Then you have NASA, who has supposedly reduced to a small group of scientists in the middle of nowhere. Note that they look relatively unsurprised by Cooper’s Gravity-is-talking-to-me explanation of how he got there. In a way they seem less like NASA engineers and more like science clergy — keepers of the colonization efforts/faith passed down through the generations.

To add to the relevance of the theory, I think that the idea that everybody’s being lied to (aka the Unreliable Global Narrative) is a theme that seems to reprise at various points in the film: from the teacher’s explanation of the Apollo missions, to Michael Caine’s lie about his equation, to Michael Mann’s transmission that his planet was habitable, all the way to the Old Murph’s lie to her fellow citizens that her father was an enthusiastic farmer.

If correct, this theory might also suggest that the wormhole wasn’t put there by humans from the future as Cooper assumes, but simply by humans from the past. Like I said, I’ll have to see it again. I think I remember a moment in the movie when Cooper looks down on the planet from space. If obviously recognizable continental formations are present (Africa, Americas, Australia) then most of this theory goes down the drain. But it still would have been interesting if the Nolan brothers took it in this direction.

M Brewbaker

Like all insane theories, this is both completely unlikely and arguably much more interesting than anything in the movie proper. I give even more credence to M. Brewbaker’s theory because he decided to unilaterally give Matt Damon’s Dr. Mann a first name, “Michael,” thus giving the best part of Interstellar the same name as my favorite Hollywood filmmaker.

If wheat died several years ago, what beer is still available for Cooper to drink?

Andy

I don’t know, but I’m sure the fifth dimension is involved somehow. (Clearly, McConaughey was drinking Umqombothi.)

Why is EW on a mission to destroy this movie’s opening weekend gross?

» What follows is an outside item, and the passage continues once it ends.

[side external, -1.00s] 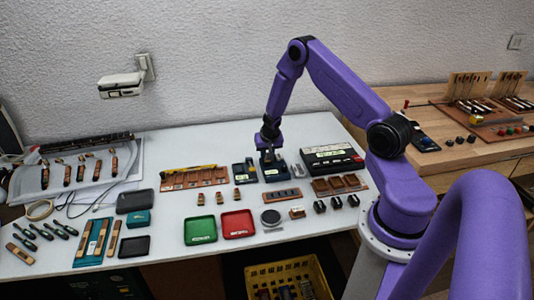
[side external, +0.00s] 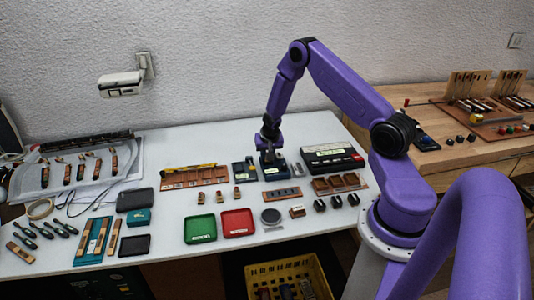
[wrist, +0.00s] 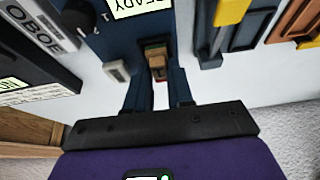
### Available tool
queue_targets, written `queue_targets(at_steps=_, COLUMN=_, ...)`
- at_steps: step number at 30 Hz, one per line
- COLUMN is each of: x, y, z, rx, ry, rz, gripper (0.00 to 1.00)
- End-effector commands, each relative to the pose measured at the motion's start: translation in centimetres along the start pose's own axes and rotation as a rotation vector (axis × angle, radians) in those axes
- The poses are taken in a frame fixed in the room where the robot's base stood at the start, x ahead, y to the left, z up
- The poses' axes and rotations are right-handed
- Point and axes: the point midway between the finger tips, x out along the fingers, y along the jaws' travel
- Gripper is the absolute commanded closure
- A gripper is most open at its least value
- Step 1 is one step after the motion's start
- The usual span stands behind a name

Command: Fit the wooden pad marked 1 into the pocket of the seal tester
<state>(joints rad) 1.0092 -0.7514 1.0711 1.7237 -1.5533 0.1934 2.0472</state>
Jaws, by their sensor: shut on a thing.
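The seal tester (side external: 273,172) is a dark blue box with a pale label on the table's back half. In the wrist view the seal tester (wrist: 118,42) shows a READY label and a black knob. My gripper (side external: 268,152) points down over the back of the tester. In the wrist view my gripper (wrist: 160,75) is shut on the small wooden pad (wrist: 156,51), a tan block with a reddish-brown face. The pad is at the tester's body between the fingers. Its number is not readable, and the pocket and the pad's seating are hidden.
Green (side external: 200,229) and red (side external: 238,223) trays stand in front.

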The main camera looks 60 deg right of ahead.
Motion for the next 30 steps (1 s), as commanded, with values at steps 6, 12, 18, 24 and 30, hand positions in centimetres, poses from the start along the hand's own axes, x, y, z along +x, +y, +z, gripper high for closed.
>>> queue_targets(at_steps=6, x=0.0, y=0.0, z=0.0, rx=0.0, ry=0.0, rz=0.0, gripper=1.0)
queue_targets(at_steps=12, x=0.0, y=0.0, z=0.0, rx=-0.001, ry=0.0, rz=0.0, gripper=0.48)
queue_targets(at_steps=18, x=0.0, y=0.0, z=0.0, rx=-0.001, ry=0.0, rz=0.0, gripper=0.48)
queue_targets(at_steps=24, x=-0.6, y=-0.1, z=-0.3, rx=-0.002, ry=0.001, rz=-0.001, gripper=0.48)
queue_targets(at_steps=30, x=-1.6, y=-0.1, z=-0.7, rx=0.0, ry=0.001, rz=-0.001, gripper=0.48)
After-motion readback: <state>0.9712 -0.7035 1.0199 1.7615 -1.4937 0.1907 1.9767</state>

Who’s pulling the strings behind EW now? This is, like, 3 damning articles in a row, within 24h of the movie’s public release. I don’t remember you guys giving Transformers this hard a time. Was that more believable?

Cue the smart-alec know-it-all who somehow finds a way to argue that Transformers is more believable, in 3… 2… 1..

Guest

Who the hell cares what a movie grosses? Some of the best movies ever made barely made any movie; hell, some of the best movies ever made actually lost money. Box office results don’t tell us anything about a movie. That’s especially true now, when plenty of major Hollywood productions make most of their money abroad. Frankly, I think it’s an intellectually lazy argument to imply that someone dislikes a movie because they’re on some sort of “mission” against it. It’s possible to dislike a movie just because you don’t like it.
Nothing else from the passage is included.